Re: Adjustable USB Power Profiler Board

Posted: Wed Jun 22, 2022 8:20 pm
by parkview
Amongst everything else going on, I managed to get the (Now calling it) USB Power Profiler Board sent off to JLCPCB this morning. It ended up being a bit more complex than the V0.6 block diagram, so it should be interesting to see how it turns out. It would be great if it can measure down to the 10's of micro Amps, but that might be pushing things a bit.
USB Profiler V0.6_sml.jpg
USB Profiler V0.6_sml.jpg (90.67 KiB) Viewed 243 times

I don't have much in the way of calibrated test equipment, so I am not sure yet on how to actually test it properly. There are 19 odd zones on the board and each circuit has it's own 2mm WS2812 LED, so if nothing else, it will be very colourful when it's all lit up.
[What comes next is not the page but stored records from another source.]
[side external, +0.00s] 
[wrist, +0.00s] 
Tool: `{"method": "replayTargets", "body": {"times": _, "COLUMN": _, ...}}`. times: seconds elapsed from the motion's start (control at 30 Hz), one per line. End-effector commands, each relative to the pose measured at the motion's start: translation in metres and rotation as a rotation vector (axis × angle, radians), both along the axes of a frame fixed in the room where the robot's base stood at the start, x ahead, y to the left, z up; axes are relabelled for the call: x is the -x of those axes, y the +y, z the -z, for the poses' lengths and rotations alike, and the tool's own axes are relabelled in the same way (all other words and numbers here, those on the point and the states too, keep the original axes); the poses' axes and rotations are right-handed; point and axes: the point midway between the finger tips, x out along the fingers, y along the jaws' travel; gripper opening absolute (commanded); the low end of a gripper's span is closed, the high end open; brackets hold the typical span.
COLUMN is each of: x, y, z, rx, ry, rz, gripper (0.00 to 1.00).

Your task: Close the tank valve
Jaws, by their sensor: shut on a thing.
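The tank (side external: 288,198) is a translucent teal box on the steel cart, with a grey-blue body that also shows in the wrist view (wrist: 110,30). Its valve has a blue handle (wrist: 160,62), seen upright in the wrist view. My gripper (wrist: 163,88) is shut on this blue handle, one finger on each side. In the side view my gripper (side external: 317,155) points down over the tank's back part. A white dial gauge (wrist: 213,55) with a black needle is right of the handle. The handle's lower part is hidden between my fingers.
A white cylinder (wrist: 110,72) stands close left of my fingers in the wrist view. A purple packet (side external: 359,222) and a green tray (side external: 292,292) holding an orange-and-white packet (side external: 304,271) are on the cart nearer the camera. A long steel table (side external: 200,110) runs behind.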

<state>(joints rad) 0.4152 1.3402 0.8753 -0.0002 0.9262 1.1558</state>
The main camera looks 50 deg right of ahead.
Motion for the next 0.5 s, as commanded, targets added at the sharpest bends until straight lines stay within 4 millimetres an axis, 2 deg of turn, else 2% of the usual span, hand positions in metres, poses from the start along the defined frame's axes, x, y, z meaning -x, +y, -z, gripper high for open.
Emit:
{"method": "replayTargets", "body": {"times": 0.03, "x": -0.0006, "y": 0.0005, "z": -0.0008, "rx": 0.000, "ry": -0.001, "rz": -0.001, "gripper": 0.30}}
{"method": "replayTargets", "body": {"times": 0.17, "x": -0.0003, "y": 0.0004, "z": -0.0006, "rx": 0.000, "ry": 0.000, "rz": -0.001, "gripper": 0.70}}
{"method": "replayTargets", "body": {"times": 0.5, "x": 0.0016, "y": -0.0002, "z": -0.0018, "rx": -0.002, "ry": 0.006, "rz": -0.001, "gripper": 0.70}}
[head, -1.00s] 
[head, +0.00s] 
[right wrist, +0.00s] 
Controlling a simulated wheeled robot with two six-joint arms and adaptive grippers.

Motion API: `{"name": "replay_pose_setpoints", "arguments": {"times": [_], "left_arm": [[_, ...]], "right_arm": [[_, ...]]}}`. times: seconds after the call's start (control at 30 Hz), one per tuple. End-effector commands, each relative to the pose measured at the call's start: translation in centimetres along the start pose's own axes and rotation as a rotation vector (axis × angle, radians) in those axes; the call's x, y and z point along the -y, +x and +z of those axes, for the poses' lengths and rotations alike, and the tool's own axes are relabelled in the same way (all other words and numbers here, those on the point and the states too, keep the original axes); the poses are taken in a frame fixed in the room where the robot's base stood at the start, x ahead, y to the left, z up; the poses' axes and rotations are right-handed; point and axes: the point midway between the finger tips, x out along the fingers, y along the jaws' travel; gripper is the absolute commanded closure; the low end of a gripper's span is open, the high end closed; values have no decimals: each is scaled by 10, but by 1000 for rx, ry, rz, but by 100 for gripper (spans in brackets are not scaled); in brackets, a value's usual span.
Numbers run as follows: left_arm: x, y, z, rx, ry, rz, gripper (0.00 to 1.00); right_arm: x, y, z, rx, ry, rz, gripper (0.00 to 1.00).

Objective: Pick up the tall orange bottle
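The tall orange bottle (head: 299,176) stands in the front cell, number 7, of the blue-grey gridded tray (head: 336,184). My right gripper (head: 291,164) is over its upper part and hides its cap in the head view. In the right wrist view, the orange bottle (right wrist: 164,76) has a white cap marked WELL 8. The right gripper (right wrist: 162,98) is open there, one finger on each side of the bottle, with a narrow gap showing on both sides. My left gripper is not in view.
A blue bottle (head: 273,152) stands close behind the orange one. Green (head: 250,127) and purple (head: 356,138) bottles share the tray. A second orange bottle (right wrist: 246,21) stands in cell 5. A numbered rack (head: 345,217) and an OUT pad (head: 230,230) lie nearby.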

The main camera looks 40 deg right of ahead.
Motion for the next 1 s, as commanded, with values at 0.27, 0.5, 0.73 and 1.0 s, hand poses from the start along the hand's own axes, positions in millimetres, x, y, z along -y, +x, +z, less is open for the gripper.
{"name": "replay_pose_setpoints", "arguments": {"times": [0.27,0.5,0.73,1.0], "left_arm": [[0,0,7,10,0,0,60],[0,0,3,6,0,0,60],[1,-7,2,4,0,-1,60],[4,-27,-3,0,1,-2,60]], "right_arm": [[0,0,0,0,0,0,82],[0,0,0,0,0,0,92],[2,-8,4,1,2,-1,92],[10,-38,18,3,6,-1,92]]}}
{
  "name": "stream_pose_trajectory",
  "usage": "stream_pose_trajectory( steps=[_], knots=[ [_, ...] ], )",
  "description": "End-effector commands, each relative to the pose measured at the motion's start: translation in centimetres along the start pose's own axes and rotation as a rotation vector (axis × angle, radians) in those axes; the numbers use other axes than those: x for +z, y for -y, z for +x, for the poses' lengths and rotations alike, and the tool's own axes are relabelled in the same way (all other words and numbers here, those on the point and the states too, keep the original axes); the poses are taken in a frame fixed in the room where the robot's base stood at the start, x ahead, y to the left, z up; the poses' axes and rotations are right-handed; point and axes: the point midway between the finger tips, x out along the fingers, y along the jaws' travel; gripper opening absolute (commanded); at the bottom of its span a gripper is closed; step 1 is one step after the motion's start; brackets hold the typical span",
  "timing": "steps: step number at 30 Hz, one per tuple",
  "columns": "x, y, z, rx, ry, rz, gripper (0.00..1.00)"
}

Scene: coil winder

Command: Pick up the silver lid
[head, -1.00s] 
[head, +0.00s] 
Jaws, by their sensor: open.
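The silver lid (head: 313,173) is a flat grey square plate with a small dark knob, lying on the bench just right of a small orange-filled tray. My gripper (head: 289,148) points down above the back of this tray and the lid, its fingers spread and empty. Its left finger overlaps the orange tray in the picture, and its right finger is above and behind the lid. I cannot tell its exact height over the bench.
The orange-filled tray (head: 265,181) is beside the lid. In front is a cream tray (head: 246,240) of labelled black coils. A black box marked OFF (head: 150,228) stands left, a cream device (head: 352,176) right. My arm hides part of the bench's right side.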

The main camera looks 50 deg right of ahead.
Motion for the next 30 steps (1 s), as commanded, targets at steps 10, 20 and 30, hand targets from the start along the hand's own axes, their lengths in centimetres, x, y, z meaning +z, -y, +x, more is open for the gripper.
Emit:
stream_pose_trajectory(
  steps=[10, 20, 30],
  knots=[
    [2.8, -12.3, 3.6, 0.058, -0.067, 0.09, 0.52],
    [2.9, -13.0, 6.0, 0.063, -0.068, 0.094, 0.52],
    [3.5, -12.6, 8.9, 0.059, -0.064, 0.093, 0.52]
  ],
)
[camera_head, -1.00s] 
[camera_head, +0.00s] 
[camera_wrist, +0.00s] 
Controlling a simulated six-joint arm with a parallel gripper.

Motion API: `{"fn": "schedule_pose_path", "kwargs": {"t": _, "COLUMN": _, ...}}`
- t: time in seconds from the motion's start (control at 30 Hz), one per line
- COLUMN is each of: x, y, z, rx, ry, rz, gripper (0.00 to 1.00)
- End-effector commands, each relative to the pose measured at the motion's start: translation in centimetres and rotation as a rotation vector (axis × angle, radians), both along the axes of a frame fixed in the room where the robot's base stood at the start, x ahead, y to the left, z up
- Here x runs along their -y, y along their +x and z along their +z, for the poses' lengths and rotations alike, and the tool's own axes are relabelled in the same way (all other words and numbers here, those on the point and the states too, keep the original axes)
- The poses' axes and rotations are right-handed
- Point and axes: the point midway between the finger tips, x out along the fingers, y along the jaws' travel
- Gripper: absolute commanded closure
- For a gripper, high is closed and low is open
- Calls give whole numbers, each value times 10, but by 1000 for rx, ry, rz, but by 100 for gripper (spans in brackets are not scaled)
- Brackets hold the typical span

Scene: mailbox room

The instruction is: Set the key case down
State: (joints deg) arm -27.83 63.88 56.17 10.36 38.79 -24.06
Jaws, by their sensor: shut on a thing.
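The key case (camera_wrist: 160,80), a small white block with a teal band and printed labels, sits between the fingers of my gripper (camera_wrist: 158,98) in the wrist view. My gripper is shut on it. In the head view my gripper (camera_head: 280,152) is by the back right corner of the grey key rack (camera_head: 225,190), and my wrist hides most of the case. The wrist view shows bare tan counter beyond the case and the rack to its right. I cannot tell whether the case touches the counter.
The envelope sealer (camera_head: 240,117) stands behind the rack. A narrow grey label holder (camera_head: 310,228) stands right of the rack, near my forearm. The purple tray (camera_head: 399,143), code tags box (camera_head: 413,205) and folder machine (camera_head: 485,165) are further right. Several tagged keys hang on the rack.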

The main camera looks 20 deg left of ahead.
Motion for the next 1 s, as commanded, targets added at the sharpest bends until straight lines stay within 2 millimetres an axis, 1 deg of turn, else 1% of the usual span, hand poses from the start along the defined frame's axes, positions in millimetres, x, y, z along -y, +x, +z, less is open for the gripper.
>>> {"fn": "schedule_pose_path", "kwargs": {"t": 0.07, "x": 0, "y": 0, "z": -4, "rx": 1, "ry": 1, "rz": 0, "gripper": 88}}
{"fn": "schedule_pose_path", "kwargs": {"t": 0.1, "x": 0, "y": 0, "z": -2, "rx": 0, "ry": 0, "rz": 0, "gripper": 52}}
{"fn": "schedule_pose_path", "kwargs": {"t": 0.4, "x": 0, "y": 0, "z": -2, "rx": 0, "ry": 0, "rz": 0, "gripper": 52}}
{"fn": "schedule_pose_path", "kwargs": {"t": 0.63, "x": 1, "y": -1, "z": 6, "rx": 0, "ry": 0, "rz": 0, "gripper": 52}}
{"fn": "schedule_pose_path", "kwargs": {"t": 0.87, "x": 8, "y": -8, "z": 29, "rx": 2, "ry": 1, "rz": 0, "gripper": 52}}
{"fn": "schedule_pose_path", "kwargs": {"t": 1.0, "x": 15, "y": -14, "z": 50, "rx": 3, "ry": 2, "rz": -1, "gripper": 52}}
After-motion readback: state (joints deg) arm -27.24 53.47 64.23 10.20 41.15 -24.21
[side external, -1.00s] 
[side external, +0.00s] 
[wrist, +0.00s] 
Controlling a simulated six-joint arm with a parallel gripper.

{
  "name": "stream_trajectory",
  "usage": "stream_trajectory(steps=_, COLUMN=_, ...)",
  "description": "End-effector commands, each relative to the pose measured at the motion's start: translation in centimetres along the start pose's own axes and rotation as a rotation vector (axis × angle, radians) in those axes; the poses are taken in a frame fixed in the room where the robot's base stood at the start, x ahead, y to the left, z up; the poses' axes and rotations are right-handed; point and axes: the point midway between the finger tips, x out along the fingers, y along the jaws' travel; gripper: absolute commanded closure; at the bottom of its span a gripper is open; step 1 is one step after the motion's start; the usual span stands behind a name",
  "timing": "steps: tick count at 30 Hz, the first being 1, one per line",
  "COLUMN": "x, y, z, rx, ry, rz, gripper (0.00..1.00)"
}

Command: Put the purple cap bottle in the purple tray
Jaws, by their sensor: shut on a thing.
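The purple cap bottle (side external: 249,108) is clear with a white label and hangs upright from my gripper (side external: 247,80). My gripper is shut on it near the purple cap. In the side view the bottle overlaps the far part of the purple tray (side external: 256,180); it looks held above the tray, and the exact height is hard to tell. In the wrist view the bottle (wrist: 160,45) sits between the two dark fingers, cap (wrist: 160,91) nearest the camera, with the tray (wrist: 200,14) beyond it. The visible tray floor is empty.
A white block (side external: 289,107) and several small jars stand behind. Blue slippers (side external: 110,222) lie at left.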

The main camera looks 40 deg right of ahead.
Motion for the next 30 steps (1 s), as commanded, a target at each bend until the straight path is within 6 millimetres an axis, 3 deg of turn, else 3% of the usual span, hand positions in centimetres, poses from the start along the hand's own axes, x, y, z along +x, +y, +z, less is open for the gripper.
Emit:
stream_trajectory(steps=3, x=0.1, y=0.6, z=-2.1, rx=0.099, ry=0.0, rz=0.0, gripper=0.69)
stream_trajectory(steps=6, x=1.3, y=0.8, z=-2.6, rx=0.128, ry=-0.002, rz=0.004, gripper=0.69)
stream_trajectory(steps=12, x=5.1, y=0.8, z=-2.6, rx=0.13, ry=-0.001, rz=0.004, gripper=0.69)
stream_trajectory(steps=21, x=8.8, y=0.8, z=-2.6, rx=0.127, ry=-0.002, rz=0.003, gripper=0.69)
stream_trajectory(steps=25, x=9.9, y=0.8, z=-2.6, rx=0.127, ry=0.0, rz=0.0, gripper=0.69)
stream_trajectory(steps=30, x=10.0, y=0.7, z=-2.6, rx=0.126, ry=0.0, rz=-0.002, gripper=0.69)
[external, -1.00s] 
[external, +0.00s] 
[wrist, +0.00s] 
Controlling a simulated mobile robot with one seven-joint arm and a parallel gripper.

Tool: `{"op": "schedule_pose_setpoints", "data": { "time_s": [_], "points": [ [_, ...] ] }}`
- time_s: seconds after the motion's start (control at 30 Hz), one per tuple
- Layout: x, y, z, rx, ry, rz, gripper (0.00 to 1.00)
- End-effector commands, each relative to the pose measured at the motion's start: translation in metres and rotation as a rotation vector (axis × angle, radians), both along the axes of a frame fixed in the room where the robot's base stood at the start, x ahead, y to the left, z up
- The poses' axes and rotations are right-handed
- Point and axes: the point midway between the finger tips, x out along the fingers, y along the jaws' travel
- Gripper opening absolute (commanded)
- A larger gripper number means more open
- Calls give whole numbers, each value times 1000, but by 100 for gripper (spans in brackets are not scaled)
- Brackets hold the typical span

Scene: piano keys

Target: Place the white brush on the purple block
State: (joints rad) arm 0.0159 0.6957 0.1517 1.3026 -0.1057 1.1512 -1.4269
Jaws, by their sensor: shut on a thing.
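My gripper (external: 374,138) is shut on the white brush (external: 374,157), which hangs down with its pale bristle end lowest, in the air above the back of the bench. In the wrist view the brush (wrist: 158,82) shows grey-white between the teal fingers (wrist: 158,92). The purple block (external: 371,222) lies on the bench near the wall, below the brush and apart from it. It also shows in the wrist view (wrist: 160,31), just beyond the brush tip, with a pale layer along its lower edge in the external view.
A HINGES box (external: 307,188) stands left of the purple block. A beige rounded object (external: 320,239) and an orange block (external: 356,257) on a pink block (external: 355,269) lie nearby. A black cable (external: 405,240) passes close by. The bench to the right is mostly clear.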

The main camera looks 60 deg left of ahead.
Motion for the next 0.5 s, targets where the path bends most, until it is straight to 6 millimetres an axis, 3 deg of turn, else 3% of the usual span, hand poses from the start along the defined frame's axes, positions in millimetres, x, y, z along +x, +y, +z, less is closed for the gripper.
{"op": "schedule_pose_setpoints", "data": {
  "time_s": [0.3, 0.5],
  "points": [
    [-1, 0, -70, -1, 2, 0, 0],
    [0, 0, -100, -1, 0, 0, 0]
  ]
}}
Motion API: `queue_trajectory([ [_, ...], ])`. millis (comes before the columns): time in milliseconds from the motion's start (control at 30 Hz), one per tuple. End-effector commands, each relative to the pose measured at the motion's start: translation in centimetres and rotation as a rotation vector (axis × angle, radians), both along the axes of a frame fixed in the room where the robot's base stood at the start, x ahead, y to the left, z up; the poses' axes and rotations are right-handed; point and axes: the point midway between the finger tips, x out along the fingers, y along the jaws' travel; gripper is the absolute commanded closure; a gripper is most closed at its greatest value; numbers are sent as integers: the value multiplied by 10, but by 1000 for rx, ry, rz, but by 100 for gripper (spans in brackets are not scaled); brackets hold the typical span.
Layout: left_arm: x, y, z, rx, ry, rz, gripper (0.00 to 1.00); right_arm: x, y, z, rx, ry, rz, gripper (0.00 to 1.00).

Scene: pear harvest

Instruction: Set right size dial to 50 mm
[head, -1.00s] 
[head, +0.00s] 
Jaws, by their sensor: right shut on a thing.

The Nordic Profiler II board seems to do automatic voltage adjustments and the MCU only has to read the switches to figure out the current flowing through it. In that regard, this board is dumb, in that the MCU will switch the different current sensors in and out, which is not ideal, but it is a good start for this version. The ADC128 sensor can do at least 40K SPS, so there will be a lot more data coming from this board. I ran out of GPIO, so there's no SD card on board. I am hoping to be able to stream the data to a computer via UDP packets.